**GIVEN TASK:** Copy every line of the records below that holds the word "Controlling".

........

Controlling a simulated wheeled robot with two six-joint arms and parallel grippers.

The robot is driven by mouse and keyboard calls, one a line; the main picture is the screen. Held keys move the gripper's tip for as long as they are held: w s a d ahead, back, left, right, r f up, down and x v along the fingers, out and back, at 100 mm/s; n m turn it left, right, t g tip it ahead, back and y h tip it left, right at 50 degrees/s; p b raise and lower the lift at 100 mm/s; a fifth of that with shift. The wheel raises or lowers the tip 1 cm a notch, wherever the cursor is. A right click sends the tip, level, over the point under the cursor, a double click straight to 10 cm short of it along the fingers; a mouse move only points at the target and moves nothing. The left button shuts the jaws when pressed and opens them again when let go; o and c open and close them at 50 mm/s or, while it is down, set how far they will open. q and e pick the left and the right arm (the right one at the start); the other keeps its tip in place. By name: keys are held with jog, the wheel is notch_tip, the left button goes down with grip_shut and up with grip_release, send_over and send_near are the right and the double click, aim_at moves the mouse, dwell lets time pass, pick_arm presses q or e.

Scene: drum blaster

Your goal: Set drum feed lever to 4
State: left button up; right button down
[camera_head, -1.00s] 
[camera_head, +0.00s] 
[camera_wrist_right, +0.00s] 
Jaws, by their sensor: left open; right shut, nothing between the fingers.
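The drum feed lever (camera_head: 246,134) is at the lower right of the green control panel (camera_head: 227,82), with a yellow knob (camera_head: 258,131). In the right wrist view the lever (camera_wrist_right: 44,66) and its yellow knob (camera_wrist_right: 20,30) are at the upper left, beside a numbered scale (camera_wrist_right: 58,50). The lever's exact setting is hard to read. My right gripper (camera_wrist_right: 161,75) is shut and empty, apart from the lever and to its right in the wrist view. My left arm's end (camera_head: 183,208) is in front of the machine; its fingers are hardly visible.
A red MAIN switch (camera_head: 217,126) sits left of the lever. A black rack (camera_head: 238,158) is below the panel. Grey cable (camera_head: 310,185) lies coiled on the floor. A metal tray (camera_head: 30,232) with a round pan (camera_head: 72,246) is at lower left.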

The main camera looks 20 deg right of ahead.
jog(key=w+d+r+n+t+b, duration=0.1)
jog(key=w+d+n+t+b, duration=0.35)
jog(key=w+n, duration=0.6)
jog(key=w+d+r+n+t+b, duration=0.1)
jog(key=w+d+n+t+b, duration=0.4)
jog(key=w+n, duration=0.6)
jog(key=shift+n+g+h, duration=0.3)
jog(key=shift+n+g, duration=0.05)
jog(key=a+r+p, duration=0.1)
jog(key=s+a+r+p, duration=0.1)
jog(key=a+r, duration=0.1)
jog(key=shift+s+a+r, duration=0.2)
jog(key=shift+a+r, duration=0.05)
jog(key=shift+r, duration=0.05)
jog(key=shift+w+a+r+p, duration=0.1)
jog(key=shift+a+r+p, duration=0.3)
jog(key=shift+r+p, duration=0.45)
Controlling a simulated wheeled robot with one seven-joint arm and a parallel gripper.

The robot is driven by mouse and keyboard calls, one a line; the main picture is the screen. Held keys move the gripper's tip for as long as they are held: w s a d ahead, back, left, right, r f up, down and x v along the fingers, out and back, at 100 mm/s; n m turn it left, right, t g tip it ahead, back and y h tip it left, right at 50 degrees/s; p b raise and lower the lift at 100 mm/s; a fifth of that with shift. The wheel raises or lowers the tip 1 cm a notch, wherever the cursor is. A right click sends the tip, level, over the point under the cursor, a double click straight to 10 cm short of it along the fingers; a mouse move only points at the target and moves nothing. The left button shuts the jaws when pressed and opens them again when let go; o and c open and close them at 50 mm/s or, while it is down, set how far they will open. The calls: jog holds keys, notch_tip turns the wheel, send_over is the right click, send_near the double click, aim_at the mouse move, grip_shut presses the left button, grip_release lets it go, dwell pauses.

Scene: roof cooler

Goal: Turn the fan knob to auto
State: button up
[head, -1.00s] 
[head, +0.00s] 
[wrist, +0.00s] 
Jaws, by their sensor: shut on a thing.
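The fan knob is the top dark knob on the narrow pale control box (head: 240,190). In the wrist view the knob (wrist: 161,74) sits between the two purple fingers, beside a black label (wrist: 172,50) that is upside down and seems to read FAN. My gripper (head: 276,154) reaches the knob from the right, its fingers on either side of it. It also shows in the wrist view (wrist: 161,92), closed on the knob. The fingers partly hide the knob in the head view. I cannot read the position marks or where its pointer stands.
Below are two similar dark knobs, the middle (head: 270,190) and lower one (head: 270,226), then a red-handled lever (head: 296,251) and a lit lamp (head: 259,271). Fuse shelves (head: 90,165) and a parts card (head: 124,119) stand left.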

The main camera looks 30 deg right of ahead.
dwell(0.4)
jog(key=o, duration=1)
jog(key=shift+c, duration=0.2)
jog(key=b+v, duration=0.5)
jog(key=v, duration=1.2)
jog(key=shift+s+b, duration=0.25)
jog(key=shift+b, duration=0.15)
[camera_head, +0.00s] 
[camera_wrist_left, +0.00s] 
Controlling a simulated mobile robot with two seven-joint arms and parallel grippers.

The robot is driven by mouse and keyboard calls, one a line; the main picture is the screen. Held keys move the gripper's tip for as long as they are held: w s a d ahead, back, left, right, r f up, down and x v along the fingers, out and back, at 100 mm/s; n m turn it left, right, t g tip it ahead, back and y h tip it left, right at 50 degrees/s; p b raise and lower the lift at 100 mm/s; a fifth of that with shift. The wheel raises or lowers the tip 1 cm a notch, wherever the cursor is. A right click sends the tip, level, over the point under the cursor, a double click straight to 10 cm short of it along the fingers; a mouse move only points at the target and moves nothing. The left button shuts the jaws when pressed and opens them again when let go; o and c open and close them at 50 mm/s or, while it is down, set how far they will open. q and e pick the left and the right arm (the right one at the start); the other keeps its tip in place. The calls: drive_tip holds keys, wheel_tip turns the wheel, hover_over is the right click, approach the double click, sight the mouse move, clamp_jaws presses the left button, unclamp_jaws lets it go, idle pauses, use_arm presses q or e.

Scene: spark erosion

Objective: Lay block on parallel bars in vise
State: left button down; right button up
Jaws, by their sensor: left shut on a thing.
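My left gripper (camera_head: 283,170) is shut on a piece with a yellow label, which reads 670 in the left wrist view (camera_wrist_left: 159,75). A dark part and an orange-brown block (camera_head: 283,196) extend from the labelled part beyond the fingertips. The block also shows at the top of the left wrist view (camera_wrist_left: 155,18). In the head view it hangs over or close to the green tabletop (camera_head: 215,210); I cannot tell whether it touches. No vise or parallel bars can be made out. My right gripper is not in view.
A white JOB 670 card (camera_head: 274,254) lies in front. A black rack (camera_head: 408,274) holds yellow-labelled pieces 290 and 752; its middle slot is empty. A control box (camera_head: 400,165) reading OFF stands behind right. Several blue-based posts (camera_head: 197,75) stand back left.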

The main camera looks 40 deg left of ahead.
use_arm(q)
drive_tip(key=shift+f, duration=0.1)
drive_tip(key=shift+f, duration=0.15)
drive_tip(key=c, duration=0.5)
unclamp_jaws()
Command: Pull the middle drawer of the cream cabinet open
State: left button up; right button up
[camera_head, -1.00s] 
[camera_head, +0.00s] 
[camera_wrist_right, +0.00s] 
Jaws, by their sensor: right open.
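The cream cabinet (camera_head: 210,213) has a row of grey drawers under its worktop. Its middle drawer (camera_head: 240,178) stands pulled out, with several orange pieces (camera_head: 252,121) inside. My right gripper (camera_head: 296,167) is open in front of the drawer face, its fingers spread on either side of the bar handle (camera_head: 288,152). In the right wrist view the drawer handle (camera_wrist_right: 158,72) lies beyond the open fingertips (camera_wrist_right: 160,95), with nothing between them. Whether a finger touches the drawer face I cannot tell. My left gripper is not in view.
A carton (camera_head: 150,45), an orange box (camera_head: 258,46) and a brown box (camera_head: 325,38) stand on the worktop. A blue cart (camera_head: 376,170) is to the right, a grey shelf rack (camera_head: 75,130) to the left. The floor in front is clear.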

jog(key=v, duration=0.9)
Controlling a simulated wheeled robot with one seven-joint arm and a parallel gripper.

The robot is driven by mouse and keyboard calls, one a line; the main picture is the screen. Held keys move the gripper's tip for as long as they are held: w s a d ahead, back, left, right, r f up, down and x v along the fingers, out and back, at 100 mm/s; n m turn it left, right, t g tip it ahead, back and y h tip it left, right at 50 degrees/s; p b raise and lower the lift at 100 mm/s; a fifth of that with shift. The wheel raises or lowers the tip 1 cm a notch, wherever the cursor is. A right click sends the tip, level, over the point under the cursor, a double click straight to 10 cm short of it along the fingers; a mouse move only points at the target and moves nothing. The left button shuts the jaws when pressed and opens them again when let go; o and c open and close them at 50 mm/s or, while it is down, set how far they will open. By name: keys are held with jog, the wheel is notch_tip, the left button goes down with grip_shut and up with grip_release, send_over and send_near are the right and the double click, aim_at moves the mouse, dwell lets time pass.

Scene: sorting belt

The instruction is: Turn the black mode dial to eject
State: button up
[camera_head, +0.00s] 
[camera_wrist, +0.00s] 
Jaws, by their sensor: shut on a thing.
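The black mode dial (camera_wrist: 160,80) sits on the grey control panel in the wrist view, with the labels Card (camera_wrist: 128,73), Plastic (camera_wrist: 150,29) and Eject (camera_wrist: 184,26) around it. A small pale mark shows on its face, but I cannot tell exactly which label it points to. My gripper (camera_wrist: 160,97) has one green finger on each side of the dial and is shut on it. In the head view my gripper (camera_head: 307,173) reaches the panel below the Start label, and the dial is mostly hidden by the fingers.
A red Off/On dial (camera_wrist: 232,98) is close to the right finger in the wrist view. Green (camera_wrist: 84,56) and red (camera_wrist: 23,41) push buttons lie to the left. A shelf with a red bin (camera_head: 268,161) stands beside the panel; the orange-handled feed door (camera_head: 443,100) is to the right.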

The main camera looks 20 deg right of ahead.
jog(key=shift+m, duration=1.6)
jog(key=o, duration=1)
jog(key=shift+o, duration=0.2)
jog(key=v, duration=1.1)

........

**SOLUTION FOR THIS TASK:**
Controlling a simulated wheeled robot with two six-joint arms and parallel grippers.
Controlling a simulated wheeled robot with one seven-joint arm and a parallel gripper.
Controlling a simulated mobile robot with two seven-joint arms and parallel grippers.
Controlling a simulated wheeled robot with one seven-joint arm and a parallel gripper.

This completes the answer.